I’ve got a 5-year-old daughter and a 10-year-old son (who can be quite a handful; he’s a red-head and is fiery), both of whom like to test boundaries at home. Since coming to Kids Matter, I’ve learnt strategies to help manage their behaviour (reward charts and things), which have been so helpful.
Before starting the programme I was worried about being judged; that some parents might look at me and think that I can’t cope or think that my children are ‘this or that’. But actually, all the mums were going through something even though our children were at different stages. We had a lot in common and were able to share advice and experiences – like, one mum had a young child who was going through a stage of biting…a couple of the other mums and I were able to share our experiences relating back to when our children did the same thing.

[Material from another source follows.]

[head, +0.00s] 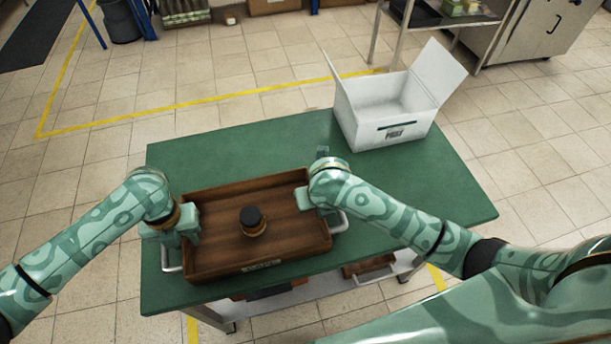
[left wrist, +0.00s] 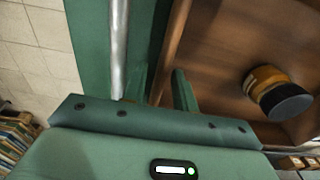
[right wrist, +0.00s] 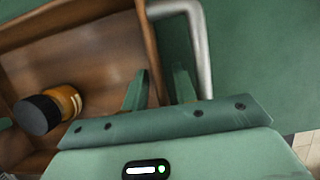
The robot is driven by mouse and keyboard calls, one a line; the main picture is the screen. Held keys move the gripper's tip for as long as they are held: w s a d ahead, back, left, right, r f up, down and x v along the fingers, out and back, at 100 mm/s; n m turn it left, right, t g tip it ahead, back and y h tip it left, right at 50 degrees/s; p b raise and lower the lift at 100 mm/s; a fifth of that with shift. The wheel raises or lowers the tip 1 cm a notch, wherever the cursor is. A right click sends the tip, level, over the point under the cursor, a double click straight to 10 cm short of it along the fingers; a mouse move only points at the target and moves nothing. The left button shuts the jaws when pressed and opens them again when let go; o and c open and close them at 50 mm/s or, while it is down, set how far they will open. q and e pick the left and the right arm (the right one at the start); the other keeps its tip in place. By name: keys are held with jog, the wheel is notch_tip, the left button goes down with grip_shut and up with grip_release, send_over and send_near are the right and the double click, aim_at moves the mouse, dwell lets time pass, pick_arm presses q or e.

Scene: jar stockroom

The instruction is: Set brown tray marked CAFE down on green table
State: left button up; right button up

I enjoyed being able to confide in people in the group and I found it easy to open up and talk. It was a little break in my day; meeting up with the others, hearing about what they’re going through and socialising while the kids played (and were supervised for the entire session). Having two hours in a day for just me was massive – it was like ‘Tuesday night out’, which I don’t have anymore. Everyone was open and no one sort of held back in what they wanted to say, so that was good.
I’ve never been sure whether I have been parenting the right way. As in, I know there is no right or wrong way but, you know, like punishment for example: am I punishing them too much and what is are steady, age-appropriate consequences? Nobody showed me how to do this, I learnt myself. Trial and error.
So much has changed since doing the Kids Matter programme. I left school at 14 (I’m now 30); I didn’t do very well back then but I’ve gone back to school to do my GCSEs and I got a B+, and was like, “Oh my god. I’m not stupid I can actually do it! Yeah, a couple of marks I could’ve gotten an A!” And I did it with two kids in tow.
I’m more relaxed now. I don’t take things to heart so much whereas before if my son had turned around and said, “Oh, I hate you!” I’d have become upset but now, I’ll take a moment to think about what has made him say it. We talk more and I look at things differently. Before, if he was having a bad day I’d feel like, Oh, shut up and ask him to go and sit down and be quiet, and never thought that speaking to him would help us both understand. I realised that I’d been spending more time with my younger daughter than with my son; without even asking him how he’s doing. Now, we both make an effort every day. At dinner time the kids used to eat and then go off and play, whereas now the kids eat their dinner and we’ll talk about our days – it’s family time for us. Neither of the children can leave the table until they’ve put their things away, so they’re helping around the house more, too.
We used to be like passing ships at home with very little conversation; now we make time and I think my son has noticed because we sit down a lot more than we ever did before. So yeah, it has changed; it’s calmer now, which makes a difference because it’s only me at home.
I’d definitely recommend Kids Matter to my friends.
*Name has been changed to protect the identity of the individual.
The attached picture is not a representation of the individual concerned.